Exercise brief. The listing below should be copied in full, word for word.

Task inputs.
——

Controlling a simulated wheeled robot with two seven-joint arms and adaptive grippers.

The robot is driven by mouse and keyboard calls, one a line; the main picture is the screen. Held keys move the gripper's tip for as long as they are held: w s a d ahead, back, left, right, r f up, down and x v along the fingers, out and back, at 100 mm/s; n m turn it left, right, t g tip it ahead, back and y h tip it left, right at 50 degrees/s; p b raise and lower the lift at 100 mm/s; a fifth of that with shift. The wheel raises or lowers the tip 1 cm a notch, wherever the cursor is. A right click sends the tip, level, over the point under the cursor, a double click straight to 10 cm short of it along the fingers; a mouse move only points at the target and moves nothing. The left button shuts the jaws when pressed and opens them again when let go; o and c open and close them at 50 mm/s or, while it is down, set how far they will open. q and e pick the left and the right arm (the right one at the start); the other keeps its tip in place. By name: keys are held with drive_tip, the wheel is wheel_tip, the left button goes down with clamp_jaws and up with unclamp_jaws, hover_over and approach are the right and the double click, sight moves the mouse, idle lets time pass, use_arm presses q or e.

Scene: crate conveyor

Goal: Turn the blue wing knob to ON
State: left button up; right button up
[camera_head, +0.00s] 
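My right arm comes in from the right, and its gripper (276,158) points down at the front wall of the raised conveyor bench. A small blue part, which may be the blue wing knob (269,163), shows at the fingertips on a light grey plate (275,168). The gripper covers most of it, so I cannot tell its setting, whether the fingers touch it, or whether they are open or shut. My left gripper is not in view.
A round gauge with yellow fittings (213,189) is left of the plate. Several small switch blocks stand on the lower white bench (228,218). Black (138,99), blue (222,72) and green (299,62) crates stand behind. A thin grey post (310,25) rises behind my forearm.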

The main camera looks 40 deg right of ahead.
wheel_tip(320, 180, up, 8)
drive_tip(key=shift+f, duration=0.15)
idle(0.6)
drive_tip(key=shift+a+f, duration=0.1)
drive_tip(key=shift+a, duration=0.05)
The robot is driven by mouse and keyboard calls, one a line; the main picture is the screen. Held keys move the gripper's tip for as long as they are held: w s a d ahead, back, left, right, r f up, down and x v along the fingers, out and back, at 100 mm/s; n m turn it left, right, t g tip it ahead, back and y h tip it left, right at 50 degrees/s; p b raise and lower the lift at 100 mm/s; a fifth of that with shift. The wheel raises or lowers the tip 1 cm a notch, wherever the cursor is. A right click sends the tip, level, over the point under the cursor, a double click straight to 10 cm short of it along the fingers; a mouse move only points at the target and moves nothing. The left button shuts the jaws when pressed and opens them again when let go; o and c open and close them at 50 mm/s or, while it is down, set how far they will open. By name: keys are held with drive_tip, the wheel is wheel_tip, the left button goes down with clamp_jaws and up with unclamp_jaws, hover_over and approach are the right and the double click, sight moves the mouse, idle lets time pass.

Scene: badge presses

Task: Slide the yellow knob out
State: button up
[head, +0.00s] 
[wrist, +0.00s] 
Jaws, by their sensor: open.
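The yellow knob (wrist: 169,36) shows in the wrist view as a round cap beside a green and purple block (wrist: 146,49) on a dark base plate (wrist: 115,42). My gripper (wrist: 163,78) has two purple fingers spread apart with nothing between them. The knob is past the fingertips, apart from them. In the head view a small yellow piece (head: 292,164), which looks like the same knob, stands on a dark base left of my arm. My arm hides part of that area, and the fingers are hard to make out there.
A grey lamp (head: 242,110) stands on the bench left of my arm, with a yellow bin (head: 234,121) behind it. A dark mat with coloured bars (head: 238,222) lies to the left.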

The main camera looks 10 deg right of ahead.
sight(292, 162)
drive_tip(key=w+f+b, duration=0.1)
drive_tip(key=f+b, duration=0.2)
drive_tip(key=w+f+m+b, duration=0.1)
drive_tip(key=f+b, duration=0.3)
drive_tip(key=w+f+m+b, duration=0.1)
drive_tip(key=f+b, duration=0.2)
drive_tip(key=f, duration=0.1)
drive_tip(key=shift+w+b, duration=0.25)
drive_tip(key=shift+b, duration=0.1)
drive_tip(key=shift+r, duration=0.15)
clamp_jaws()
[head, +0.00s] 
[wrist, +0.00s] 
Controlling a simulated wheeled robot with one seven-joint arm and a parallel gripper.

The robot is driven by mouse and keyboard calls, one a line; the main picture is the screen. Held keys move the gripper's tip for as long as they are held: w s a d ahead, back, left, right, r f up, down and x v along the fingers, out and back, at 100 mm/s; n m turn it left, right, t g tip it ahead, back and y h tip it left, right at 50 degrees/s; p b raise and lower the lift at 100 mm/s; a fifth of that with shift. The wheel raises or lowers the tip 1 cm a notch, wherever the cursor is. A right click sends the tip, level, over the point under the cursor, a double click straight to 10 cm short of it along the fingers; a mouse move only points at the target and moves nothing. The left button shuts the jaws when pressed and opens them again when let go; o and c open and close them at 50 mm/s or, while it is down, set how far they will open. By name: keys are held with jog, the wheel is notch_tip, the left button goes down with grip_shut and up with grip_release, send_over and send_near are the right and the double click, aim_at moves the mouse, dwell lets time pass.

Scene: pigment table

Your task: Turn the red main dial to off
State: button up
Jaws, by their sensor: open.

——

Answer for the task.
Controlling a simulated wheeled robot with two seven-joint arms and adaptive grippers.

The robot is driven by mouse and keyboard calls, one a line; the main picture is the screen. Held keys move the gripper's tip for as long as they are held: w s a d ahead, back, left, right, r f up, down and x v along the fingers, out and back, at 100 mm/s; n m turn it left, right, t g tip it ahead, back and y h tip it left, right at 50 degrees/s; p b raise and lower the lift at 100 mm/s; a fifth of that with shift. The wheel raises or lowers the tip 1 cm a notch, wherever the cursor is. A right click sends the tip, level, over the point under the cursor, a double click straight to 10 cm short of it along the fingers; a mouse move only points at the target and moves nothing. The left button shuts the jaws when pressed and opens them again when let go; o and c open and close them at 50 mm/s or, while it is down, set how far they will open. q and e pick the left and the right arm (the right one at the start); the other keeps its tip in place. By name: keys are held with drive_tip, the wheel is wheel_tip, the left button goes down with clamp_jaws and up with unclamp_jaws, hover_over and approach are the right and the double click, sight moves the mouse, idle lets time pass, use_arm presses q or e.

Scene: crate conveyor

Goal: Turn the blue wing knob to ON
State: left button up; right button up
[camera_head, +0.00s] 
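My right arm comes in from the right, and its gripper (276,158) points down at the front wall of the raised conveyor bench. A small blue part, which may be the blue wing knob (269,163), shows at the fingertips on a light grey plate (275,168). The gripper covers most of it, so I cannot tell its setting, whether the fingers touch it, or whether they are open or shut. My left gripper is not in view.
A round gauge with yellow fittings (213,189) is left of the plate. Several small switch blocks stand on the lower white bench (228,218). Black (138,99), blue (222,72) and green (299,62) crates stand behind. A thin grey post (310,25) rises behind my forearm.

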The main camera looks 40 deg right of ahead.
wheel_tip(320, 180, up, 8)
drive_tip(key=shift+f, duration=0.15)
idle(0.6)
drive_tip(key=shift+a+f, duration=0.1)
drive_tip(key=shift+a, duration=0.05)
The robot is driven by mouse and keyboard calls, one a line; the main picture is the screen. Held keys move the gripper's tip for as long as they are held: w s a d ahead, back, left, right, r f up, down and x v along the fingers, out and back, at 100 mm/s; n m turn it left, right, t g tip it ahead, back and y h tip it left, right at 50 degrees/s; p b raise and lower the lift at 100 mm/s; a fifth of that with shift. The wheel raises or lowers the tip 1 cm a notch, wherever the cursor is. A right click sends the tip, level, over the point under the cursor, a double click straight to 10 cm short of it along the fingers; a mouse move only points at the target and moves nothing. The left button shuts the jaws when pressed and opens them again when let go; o and c open and close them at 50 mm/s or, while it is down, set how far they will open. By name: keys are held with drive_tip, the wheel is wheel_tip, the left button goes down with clamp_jaws and up with unclamp_jaws, hover_over and approach are the right and the double click, sight moves the mouse, idle lets time pass.

Scene: badge presses

Task: Slide the yellow knob out
State: button up
[head, +0.00s] 
[wrist, +0.00s] 
Jaws, by their sensor: open.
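The yellow knob (wrist: 169,36) shows in the wrist view as a round cap beside a green and purple block (wrist: 146,49) on a dark base plate (wrist: 115,42). My gripper (wrist: 163,78) has two purple fingers spread apart with nothing between them. The knob is past the fingertips, apart from them. In the head view a small yellow piece (head: 292,164), which looks like the same knob, stands on a dark base left of my arm. My arm hides part of that area, and the fingers are hard to make out there.
A grey lamp (head: 242,110) stands on the bench left of my arm, with a yellow bin (head: 234,121) behind it. A dark mat with coloured bars (head: 238,222) lies to the left.

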The main camera looks 10 deg right of ahead.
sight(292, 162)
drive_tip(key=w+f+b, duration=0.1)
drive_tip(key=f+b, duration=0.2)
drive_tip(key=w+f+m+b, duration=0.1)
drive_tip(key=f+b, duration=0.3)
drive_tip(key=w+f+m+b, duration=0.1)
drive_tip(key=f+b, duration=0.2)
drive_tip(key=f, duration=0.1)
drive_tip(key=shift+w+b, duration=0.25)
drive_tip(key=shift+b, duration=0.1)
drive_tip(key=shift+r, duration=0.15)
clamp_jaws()
[head, +0.00s] 
[wrist, +0.00s] 
Controlling a simulated wheeled robot with one seven-joint arm and a parallel gripper.

The robot is driven by mouse and keyboard calls, one a line; the main picture is the screen. Held keys move the gripper's tip for as long as they are held: w s a d ahead, back, left, right, r f up, down and x v along the fingers, out and back, at 100 mm/s; n m turn it left, right, t g tip it ahead, back and y h tip it left, right at 50 degrees/s; p b raise and lower the lift at 100 mm/s; a fifth of that with shift. The wheel raises or lowers the tip 1 cm a notch, wherever the cursor is. A right click sends the tip, level, over the point under the cursor, a double click straight to 10 cm short of it along the fingers; a mouse move only points at the target and moves nothing. The left button shuts the jaws when pressed and opens them again when let go; o and c open and close them at 50 mm/s or, while it is down, set how far they will open. By name: keys are held with jog, the wheel is notch_tip, the left button goes down with grip_shut and up with grip_release, send_over and send_near are the right and the double click, aim_at moves the mouse, dwell lets time pass.

Scene: pigment table

Your task: Turn the red main dial to off
State: button up
Jaws, by their sensor: open.

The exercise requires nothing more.